İstanbul, Şirinevler meydanındaki Cengiz Topel Camisine asılan büyük afişte, Şehrin kalbinde buluşalım, Cami seni çağırıyor: Geç kalma genç gel, mesajı uzun zamandır meydanı süslüyor.Şirinevler’e gelenleri bu mesaj karşılıyor.  Gençler imana, namaza, Kur’an’a, Sünnete,  camiye davet ediliyor.

Geç kalmak insana hem dünyada hem ebedi alemde kaybettirir.

Genç, geç kaldıkça, günahlara dalacaksın, gerçekleri göremeyeceksin.Geç kaldıkça, şeytan ve nefis hayatını işgal edecek, bir daha toparlanma imkânını elinden alacaktır.Esfel-i safilin çukurlarına doğru sürükleneceksin.Unutma…
Genç, geç kalma ki, Hz. Peygamber Efendimizin (sav)’in “Gençlik çağını ibadetle geçiren kişi, başka hiçbir sığınağın olmadığı kıyamet gününde Allah’ın arşının gölgesinde gölgelenecektir.”  Müjdesine nail olabilesin.

Genç, geç kalanları dinle bak ne diyorlar? “Ah keşke hayatımızı boş işlerle tüketmesek, gençliğimizi haram yollarında heba etmesek, ah ne olaydı gençlik bir geri gelse… Keşkeler anlamsız, ahlar vahlar boşuna…Geç kalmanın telafisi yok. Yapılması gereken zamanında yapılacak. İmtihanı kazanmak için, derslere zamanında çalışmak gerek, geç kalırsak kaybederiz.

Geç kalanların ebedi alemdeki durumları telafisi olmayan bir pişmanlıktır.

“Günahı hayat tarzı haline getirenleri Rablerinin huzurunda utançtan başlarını öne eğmiş olarak “Rabbimiz! Gördük, dinledik, artık bizi dünyaya geri gönder de iyi bir şeyler yapalım; artık kesin olarak inandık” derken bir görsen.” (Secde suresi 12. ayet)

 

İnsan gençken zaman hızla akar, günler su gibi akar gider. Okul sonrası, iş, güç, askerlik, evlilik, eş dost muhabbeti derken bir de bakmışız ki akşam olmuş, başımız  beyaz kefene bürünmüş. Gençliğin bu hızlı akan kanına kapılıp kapılarını açan mekânlar çok olur.  Bu mekanların çoğu tuzaktır. Zamanımız boşa akıp giderken, duygularımızın kurbanı olabiliriz.

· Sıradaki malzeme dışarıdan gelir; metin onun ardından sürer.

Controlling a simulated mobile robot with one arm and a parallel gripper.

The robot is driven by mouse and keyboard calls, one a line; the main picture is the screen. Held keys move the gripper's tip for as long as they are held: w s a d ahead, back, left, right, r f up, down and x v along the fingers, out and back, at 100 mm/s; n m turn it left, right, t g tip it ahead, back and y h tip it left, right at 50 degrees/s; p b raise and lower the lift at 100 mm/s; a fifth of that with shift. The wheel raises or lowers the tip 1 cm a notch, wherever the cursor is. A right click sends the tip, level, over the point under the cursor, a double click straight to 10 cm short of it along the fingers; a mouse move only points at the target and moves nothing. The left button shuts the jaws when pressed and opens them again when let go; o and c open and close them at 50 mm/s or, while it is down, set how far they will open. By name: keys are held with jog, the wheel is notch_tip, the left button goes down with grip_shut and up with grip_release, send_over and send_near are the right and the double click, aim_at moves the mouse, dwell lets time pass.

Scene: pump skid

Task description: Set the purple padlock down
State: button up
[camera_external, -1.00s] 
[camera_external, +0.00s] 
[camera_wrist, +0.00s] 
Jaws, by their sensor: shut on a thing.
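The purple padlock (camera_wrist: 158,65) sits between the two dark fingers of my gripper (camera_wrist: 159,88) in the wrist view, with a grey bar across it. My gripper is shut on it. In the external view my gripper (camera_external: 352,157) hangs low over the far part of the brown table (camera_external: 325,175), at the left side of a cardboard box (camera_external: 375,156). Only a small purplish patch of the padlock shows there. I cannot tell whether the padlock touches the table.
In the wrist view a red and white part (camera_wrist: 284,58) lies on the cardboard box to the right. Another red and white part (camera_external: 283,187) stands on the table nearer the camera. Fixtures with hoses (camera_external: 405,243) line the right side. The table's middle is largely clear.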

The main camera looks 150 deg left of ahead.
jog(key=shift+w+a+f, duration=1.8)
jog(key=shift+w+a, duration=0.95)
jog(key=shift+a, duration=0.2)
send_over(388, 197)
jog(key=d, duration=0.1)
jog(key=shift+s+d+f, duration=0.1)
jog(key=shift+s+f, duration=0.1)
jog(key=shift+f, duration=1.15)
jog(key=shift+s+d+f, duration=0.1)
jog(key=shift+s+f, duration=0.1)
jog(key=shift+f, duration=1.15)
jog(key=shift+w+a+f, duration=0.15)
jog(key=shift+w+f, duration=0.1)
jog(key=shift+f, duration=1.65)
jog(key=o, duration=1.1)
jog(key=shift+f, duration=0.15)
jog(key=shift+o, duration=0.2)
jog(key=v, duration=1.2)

 “Evet, gençlik damarı akıldan ziyade hissiyatı dinler. His ve heves ise kördür, akıbeti görmez. Bir dirhem hazır lezzeti, ileride bir batman lezzete tercih eder; bir dakika intikam lezzeti ile katleder, seksen bin saat hapis elemlerini çeker. Ve bir saat sefahet keyfiyle, bir namus meselesinde binler gün hem hapsin, hem düşmanının endişesinden sıkıntılarla ömrünün saadeti mahvolur. (On Dördüncü Şuâ,On Altıncı Mektup, Gençlik Rehberi’nin Küçük Bir Haşiyesi)
Duygu ve heveslerinin esiri olmayan gençler, meşru dairede vaktin boşuna akıp gitmediği yerlerde zamanlarını geçirirler.Bu mekanlar, kütüphaneler, ilim meclisleri ve camilerdir.

Camiler, geçen zamanların ebedî gençlik günlerine bir sermaye olacağı mekânlardır. Sadece cumadan cumaya ve bayramdan bayrama ve ihtiyarlığımızda değil, gençliğimizde de beş vakit dolduracağımız mekânlar. Ebedi gençliği elde etmenin yolu camiden, ibadetten geçiyor. Camiler manevi erzak yerlerimizdir. Manevi erzakını alan genç, sigara, alkol, uyuşturucu, müstehcenlik, zina tuzaklarına düşmez. Ebedi bir gençlik elde eder.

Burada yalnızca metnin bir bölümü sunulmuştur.